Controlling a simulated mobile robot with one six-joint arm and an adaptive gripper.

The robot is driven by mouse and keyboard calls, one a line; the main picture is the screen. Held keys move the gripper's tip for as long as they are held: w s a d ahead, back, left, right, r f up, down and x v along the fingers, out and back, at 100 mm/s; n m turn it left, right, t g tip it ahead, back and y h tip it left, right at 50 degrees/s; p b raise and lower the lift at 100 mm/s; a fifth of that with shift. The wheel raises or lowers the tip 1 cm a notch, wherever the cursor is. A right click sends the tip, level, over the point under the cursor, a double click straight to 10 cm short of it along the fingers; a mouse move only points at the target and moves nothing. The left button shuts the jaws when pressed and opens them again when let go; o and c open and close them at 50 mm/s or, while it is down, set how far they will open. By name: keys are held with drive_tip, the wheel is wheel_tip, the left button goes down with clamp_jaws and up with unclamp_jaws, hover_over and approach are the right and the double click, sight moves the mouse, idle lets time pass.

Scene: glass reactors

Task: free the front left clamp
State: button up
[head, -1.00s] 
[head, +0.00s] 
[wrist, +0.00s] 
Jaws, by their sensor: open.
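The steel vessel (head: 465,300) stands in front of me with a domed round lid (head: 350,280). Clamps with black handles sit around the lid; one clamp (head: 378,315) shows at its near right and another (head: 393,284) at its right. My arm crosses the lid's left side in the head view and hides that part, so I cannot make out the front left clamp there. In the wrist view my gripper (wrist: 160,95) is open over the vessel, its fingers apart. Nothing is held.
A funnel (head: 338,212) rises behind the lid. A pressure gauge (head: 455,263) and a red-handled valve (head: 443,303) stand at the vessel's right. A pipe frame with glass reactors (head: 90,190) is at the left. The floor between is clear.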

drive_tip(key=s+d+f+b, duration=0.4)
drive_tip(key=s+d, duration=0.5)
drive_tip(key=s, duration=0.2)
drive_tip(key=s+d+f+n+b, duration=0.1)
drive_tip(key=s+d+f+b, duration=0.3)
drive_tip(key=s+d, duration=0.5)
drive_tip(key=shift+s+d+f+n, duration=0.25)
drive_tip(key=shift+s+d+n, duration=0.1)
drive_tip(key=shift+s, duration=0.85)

## Short problem
Using the material above, extract the line that contains "Scene: glass reactors" and every line after it, exactly as given; stop at the last line.

## Reply to the exercise
Scene: glass reactors

Task: free the front left clamp
State: button up
[head, -1.00s] 
[head, +0.00s] 
[wrist, +0.00s] 
Jaws, by their sensor: open.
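The steel vessel (head: 465,300) stands in front of me with a domed round lid (head: 350,280). Clamps with black handles sit around the lid; one clamp (head: 378,315) shows at its near right and another (head: 393,284) at its right. My arm crosses the lid's left side in the head view and hides that part, so I cannot make out the front left clamp there. In the wrist view my gripper (wrist: 160,95) is open over the vessel, its fingers apart. Nothing is held.
A funnel (head: 338,212) rises behind the lid. A pressure gauge (head: 455,263) and a red-handled valve (head: 443,303) stand at the vessel's right. A pipe frame with glass reactors (head: 90,190) is at the left. The floor between is clear.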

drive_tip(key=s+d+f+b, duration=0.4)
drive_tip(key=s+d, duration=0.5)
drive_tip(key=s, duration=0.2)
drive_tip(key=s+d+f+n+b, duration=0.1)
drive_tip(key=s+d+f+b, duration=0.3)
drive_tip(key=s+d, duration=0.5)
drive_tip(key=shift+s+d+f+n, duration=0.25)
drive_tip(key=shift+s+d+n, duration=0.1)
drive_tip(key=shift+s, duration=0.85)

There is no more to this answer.